• [Task objective]: Lines that contain "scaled" are to be counted; give only their number.

• [Dataset entries]:
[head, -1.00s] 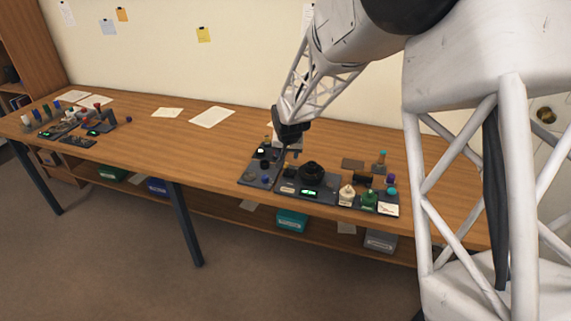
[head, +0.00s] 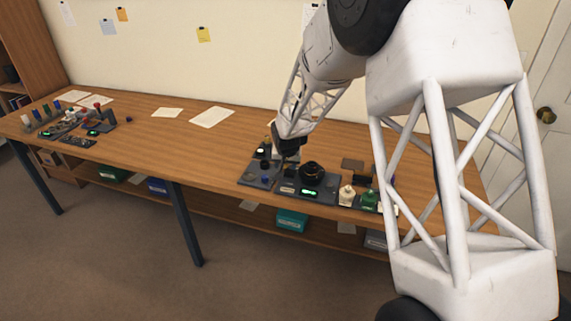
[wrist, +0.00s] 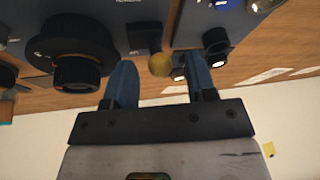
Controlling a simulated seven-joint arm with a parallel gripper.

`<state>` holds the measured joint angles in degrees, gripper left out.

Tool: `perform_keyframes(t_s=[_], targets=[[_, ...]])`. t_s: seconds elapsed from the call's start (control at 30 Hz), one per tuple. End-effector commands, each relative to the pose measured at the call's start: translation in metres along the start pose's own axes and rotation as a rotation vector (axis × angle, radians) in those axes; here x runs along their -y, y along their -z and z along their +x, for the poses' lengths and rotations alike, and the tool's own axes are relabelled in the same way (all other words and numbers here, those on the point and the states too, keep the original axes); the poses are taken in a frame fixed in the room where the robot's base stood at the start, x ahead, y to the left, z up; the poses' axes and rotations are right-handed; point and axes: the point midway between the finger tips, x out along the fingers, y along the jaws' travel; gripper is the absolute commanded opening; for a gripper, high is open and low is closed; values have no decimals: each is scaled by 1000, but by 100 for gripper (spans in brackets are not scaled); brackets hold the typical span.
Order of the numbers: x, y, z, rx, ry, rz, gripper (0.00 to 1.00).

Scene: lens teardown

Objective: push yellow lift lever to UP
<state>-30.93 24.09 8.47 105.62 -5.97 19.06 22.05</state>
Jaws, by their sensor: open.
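The yellow lever knob (wrist: 160,64) is a small round ball below a dark block in the wrist view. There it shows between the two blue fingertips of my gripper (wrist: 160,74). I see gaps at both sides, and I cannot tell whether a finger touches it. The jaws are apart and empty. In the head view my gripper (head: 288,150) is low over the back of the dark modules, and the yellow knob cannot be made out there. The lever's labels are not readable.
A black lens barrel (head: 311,171) stands on the module right of my gripper; it is at upper left in the wrist view (wrist: 75,48). Small bottles (head: 347,194) stand farther right.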

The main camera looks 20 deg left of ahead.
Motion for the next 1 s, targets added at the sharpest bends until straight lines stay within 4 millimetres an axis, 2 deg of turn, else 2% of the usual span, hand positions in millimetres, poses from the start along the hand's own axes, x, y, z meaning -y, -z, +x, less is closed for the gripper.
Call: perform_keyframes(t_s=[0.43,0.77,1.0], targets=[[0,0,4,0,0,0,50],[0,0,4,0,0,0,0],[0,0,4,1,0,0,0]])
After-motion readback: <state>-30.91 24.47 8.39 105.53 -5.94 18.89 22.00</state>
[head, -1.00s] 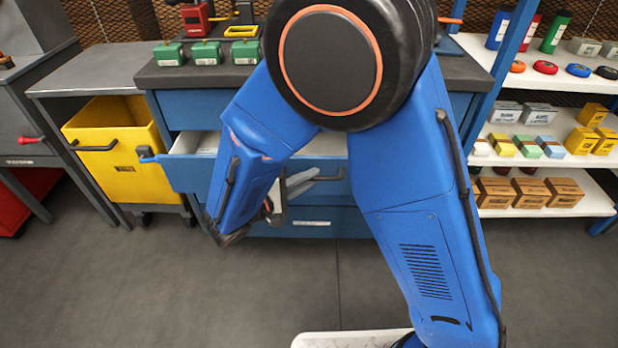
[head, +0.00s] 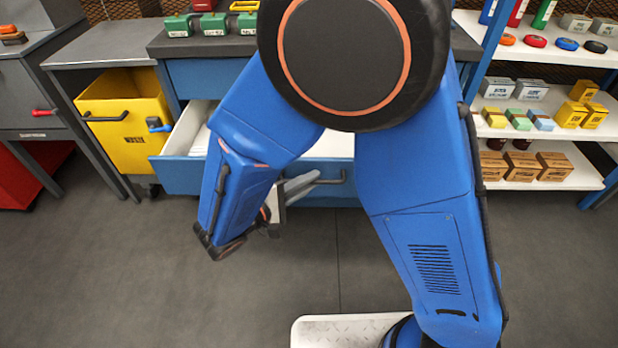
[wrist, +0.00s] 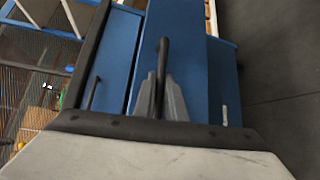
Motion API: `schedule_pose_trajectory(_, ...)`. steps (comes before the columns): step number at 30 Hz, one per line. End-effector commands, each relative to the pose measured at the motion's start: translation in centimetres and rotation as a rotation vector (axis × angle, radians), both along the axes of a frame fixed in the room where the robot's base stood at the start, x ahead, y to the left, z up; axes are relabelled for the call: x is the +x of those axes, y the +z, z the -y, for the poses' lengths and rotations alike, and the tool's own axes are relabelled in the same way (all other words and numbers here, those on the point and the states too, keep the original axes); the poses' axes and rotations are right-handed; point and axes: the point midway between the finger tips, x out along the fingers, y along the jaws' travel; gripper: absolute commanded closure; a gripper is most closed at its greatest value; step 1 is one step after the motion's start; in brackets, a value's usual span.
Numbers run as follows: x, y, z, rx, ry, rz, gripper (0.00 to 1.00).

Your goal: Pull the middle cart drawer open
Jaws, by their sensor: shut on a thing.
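The blue middle drawer (head: 180,173) of the cart juts out from the cart body, with its pale inside (head: 188,128) showing. My gripper (head: 312,182) is at the drawer's dark bar handle (head: 338,178), right of the middle of its front. In the wrist view the two grey fingers of my gripper (wrist: 160,90) are closed on the dark handle (wrist: 163,58). The blue drawer front (wrist: 190,70) lies just beyond the fingers. My arm hides part of the drawer front and its inside in the head view.
A yellow bin (head: 125,125) stands left of the cart, close to the drawer's left end. A grey worktop (head: 215,46) with green boxes (head: 178,25) is above the drawer. White shelves (head: 540,135) with boxes stand right. The floor (head: 130,260) in front is clear.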

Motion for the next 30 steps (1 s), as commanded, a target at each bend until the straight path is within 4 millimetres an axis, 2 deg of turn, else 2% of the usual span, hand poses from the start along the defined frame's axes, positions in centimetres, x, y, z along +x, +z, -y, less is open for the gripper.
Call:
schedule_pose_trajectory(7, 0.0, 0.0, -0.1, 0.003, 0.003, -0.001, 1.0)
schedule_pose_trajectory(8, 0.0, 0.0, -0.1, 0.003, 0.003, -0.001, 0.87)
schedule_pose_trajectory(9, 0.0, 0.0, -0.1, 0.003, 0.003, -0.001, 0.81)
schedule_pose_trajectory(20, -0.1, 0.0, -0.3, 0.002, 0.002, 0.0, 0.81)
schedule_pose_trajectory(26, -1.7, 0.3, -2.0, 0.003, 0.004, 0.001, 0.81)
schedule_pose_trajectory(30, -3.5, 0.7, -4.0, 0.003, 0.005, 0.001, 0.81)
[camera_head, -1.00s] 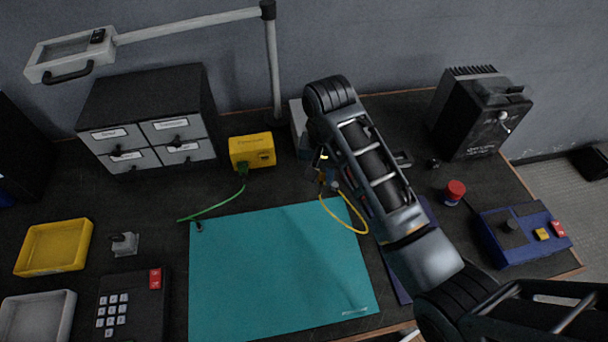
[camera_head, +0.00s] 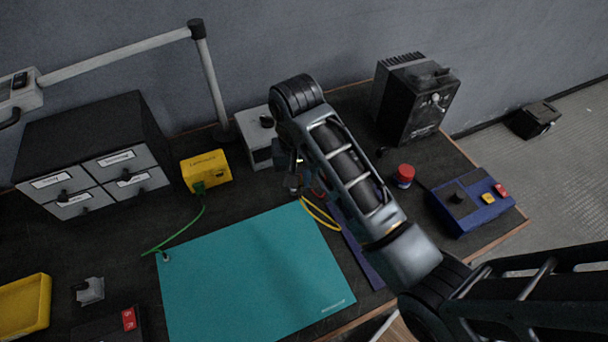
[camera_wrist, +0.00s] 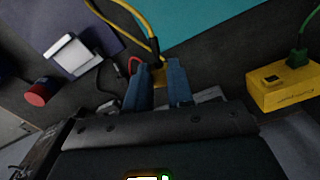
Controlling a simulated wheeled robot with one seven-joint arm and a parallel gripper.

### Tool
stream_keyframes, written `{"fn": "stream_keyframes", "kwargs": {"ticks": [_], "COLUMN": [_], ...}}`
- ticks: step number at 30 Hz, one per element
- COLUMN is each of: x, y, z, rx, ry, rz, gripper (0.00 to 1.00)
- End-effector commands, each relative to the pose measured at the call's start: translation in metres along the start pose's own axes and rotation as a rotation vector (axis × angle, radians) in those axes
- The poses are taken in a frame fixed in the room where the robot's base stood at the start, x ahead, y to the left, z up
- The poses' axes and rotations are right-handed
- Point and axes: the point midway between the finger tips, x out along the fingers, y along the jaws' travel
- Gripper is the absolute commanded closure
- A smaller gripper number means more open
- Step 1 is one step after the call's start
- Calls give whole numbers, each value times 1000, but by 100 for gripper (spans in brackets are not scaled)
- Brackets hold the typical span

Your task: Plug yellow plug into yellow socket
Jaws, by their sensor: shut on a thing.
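My gripper (camera_wrist: 158,88) has blue fingers shut on the yellow plug (camera_wrist: 157,74). The yellow cable (camera_wrist: 140,18) runs from the plug away over the bench. In the head view my gripper (camera_head: 297,182) is small and partly behind my arm, with the yellow cable (camera_head: 320,214) beside it. A yellow box (camera_head: 206,172) with a green lead plugged into it stands left of my gripper. In the wrist view this box (camera_wrist: 285,92) is to the right, apart from my fingers, with a dark opening on one face. I cannot tell which opening is the yellow socket.
A white-grey box (camera_head: 257,150) stands behind my gripper. A teal mat (camera_head: 250,275) lies in front. A red knob (camera_head: 404,174), a blue control box (camera_head: 472,203) and a black unit (camera_head: 415,100) are to the right. Drawers (camera_head: 95,170) stand at left. A red wire (camera_wrist: 133,65) shows near my fingers.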

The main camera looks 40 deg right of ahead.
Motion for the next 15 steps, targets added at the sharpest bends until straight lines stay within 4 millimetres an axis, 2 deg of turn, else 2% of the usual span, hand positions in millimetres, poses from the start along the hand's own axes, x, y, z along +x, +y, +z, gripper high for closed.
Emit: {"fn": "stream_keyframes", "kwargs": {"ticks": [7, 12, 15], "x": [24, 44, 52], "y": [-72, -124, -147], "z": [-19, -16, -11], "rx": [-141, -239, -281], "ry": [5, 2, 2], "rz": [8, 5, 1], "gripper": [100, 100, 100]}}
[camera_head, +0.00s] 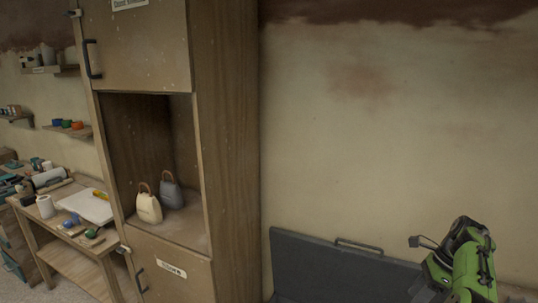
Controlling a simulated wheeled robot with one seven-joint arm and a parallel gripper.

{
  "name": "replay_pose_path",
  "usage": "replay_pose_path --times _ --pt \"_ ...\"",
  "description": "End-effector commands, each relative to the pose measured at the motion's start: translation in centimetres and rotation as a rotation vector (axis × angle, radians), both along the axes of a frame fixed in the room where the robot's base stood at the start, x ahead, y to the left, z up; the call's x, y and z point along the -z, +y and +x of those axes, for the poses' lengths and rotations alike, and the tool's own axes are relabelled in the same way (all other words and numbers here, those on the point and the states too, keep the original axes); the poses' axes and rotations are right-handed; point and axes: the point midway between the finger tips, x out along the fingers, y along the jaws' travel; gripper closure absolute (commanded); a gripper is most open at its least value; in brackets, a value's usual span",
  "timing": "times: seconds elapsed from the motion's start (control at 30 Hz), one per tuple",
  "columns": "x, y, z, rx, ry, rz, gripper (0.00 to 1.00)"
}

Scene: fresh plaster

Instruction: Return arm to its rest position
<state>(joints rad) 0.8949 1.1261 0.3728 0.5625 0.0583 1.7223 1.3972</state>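A green and black part of my arm (465,265) shows at the lower right, in front of the plaster wall. It looks folded and stands apart from the cabinet. A small dark piece juts out to its left. I cannot make out two fingertips there, so the gripper's opening cannot be judged. I see nothing held.
A tall wooden cabinet (231,130) has an open niche with a cream bag (148,208) and a grey bag (171,193). A dark grey panel with a handle (330,262) stands below the wall. A cluttered workbench (62,222) is at left.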

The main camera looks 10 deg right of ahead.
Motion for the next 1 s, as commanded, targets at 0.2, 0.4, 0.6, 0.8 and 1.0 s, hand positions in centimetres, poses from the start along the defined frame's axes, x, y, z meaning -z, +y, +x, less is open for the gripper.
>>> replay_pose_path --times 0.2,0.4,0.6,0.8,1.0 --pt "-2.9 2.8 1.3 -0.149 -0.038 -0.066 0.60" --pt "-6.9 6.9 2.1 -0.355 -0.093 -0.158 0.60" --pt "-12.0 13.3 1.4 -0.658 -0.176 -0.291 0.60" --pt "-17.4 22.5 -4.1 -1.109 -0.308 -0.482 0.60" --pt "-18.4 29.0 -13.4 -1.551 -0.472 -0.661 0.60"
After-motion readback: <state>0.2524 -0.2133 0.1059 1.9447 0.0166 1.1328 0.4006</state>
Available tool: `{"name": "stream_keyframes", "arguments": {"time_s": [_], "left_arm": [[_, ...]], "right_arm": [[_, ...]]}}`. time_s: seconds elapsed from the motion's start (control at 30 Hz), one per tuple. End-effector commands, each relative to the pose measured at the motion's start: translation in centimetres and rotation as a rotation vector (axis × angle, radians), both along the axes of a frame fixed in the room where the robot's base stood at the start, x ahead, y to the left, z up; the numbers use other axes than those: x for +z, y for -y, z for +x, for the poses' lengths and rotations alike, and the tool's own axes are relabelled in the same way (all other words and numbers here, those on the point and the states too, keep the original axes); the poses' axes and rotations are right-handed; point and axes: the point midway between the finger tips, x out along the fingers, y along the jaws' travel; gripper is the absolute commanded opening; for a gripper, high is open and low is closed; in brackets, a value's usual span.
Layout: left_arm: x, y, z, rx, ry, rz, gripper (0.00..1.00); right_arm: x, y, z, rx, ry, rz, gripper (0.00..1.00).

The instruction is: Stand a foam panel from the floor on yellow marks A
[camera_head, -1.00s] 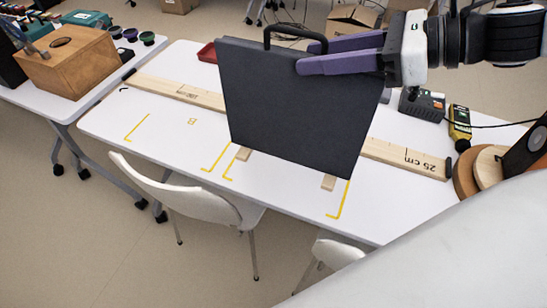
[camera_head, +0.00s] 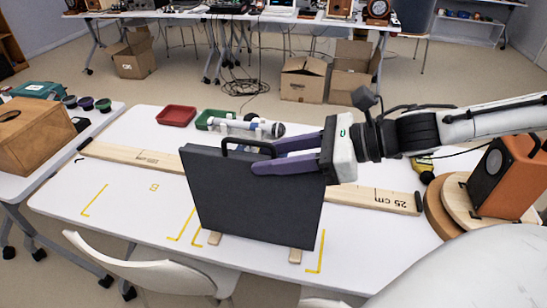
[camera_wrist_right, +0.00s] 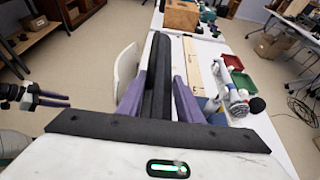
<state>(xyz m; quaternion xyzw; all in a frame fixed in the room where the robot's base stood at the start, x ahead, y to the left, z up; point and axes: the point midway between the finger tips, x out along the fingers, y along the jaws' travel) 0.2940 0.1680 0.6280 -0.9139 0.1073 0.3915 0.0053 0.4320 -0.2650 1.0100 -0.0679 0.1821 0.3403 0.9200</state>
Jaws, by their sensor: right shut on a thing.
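The dark grey foam panel (camera_head: 250,197) stands upright over the white table on two small wooden feet; I cannot tell if they bear on the table. Yellow corner marks (camera_head: 316,251) show at its right and left (camera_head: 194,230). No letter A is visible. My right gripper (camera_head: 262,161) is shut on the panel's top edge, beside its black handle (camera_head: 247,145). In the right wrist view its purple fingers flank the panel (camera_wrist_right: 158,85).
A long wooden ruler (camera_head: 380,199) lies behind the panel. Red (camera_head: 176,116) and green trays and a white tool (camera_head: 247,127) are farther back. A speaker (camera_head: 503,176) stands at the right. A white chair (camera_head: 155,272) is at the front. Table left of the panel is mostly clear.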

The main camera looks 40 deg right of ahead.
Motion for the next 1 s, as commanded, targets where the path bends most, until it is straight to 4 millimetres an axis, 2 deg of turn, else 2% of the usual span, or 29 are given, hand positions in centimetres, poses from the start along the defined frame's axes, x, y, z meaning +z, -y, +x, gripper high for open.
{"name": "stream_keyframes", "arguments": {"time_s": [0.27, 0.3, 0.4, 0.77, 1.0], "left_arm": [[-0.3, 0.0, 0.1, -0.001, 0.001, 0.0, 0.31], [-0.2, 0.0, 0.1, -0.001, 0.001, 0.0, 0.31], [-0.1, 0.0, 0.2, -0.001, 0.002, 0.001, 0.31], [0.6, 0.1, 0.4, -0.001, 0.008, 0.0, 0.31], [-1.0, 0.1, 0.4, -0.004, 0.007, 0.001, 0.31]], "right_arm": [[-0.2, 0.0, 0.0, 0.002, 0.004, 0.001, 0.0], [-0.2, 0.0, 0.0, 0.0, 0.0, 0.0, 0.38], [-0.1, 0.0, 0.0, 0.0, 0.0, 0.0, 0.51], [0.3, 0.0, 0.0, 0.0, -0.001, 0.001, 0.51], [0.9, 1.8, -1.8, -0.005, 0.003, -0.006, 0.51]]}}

• [The solution]: 2